Bristol’s O2 Academy is thin on the ground as All Get Out [7.5] take to the stage, perhaps a more intimate crowd than they’d hoped for, it bothers them little as they rip open the set with “'y Friends' and Nick Hussey delivers almost record quality vocals. The crowd shows up, this is an intimate show no more, unfortunately the audience aren’t here to see All Get Out and it shows in their lacklustre response to what is a truly well thought out set. Still, they hit all the right notes - showing the dynamic contrasts their records are known for can carry over to the stage. Their lighter harmonies could do with some work on this evening’s outing but those harsher moments from 'Lucky Bastard' and 'The Season' give chills to those who recognise them.
Despite an unappreciative audience and a short set time All Get Out score points for doing the job at hand in warming the crowd, and additional points for drummer Gordon Keiter as he smashes his cymbal off its stand in the ending crescendo. With Confidence [7/10] take to the stage next, and on first impressions they look young. The youthful approach plays in their favour though as they get straight to the point of bringing a more consistently upbeat set to the crowd infused with pop-punk influences from days gone by opening with 'Voldermort' from their debut full length Better Weather.
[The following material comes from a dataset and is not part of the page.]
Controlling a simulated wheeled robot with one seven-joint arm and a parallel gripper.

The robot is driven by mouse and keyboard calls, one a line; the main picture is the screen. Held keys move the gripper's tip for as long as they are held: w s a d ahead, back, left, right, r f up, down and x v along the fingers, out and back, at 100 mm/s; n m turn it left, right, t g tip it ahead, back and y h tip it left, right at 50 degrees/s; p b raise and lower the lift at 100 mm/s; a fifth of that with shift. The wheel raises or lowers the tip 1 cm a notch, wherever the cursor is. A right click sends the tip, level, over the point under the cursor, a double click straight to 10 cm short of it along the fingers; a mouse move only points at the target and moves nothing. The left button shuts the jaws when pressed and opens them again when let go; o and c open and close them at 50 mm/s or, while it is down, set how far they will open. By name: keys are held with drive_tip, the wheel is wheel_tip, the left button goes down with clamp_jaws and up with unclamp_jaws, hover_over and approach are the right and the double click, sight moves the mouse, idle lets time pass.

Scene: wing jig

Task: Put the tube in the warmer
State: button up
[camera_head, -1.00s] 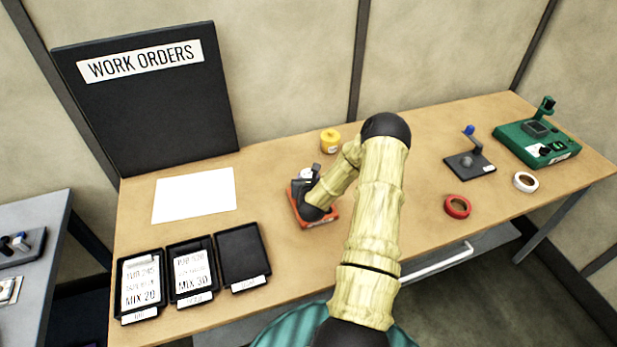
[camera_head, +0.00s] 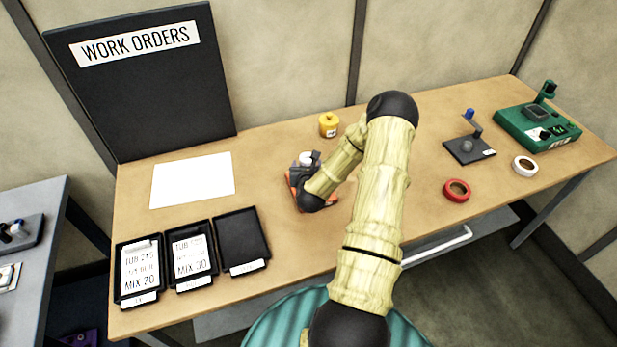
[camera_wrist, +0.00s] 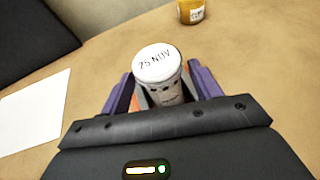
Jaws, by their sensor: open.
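The tube (camera_wrist: 160,88) stands between the jaws of my gripper in the wrist view, its round white cap marked "25 NOV" facing the camera. My gripper (camera_wrist: 165,92) is open, with a purple finger on each side of the tube. In the head view my gripper (camera_head: 306,164) is at an orange-red base (camera_head: 322,205), mostly covered by my wrist; the tube's lower part is hidden. A green device (camera_head: 535,128) with a small display and an upright arm stands at the table's far right. I cannot tell for certain which device is the warmer.
A yellow jar (camera_head: 328,125) stands behind my gripper. A dark stand with a blue top (camera_head: 470,150), a red tape roll (camera_head: 456,190) and a white one (camera_head: 524,166) lie to the right. Black trays (camera_head: 241,240) and a white sheet (camera_head: 192,180) are left.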

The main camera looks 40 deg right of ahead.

As an outfit they work, frontman Jayden Seeley has enough charisma to make up for guitarist Luke Rocket’s goofy stage persona. By midway through the band’s set they’ve found their fans in the audience. 'Archers' is a song that the crowd know and want to be involved with, not the first time they’ve been swayed in to participating tonight, this is the first time they’ve done so with such enthusiasm.
Staying true to the track list Mayday Parade [8/10] get to work quickly, driving straight in to 'Jamie All Over'. Drummer Jake Bundrick steps up to the plate to replace Jason Lancaster’s vocals performing well beyond expectation, rescuing the entire set from the void absent Lancaster leaves. 'When I get Home You’re So Dead' brings the crowd to new levels of ecstasy, well beyond anything either opening act were able to achieve. Perhaps it comes from such long fermented nostalgia for the album, though it could easily be the raw passion the band have for this record, and it shows in their performance.
Mayday Parade - Photo Credit: Unknown
The anticipation for “Miserable at Best” is noticeable in tonights audience, and as the moment arrives the band depart the stage leaving Derek Sanders and a keyboard to wow the crowd. It serves as a breath taking interval the crowd lap up as imminently as it’s offered. Playing an album in full can be problematic for a live set, but every time the energy in the room starts to ebb the band quickly pick the atmosphere up, a testament both to the bands experience and proof that A Lesson in Romantics serves as a better track list than expected.
As the album ties off with 'You Be The Anchors that keep my feet on the ground, I’ll be the wings that keeps your heart in the clouds' and a massive audience vocal accompaniment the band have some flexibility to finish their set. Opting to celebrate the night with an acoustic cover of Something Corporate’s 'Punk Rock Princess' and a nod to the bands first song together 'Three Cheers for Five Years' both of which are received to ruckus applause. Following the trend of faux-encore’s Mayday Parade return to the stage and close the night out with a single from their self-titled album 'Oh Well'.
For some here, A Lesson in Romantics is the soundtrack to their first heartbreak, to others it’s their safe space from years of growing up outcast and un-noticed, regardless of reasons why it’s clear that for everyone here tonight it’s special. This is a celebration of 10 years of growth, not just for Mayday Parade but for their fans too.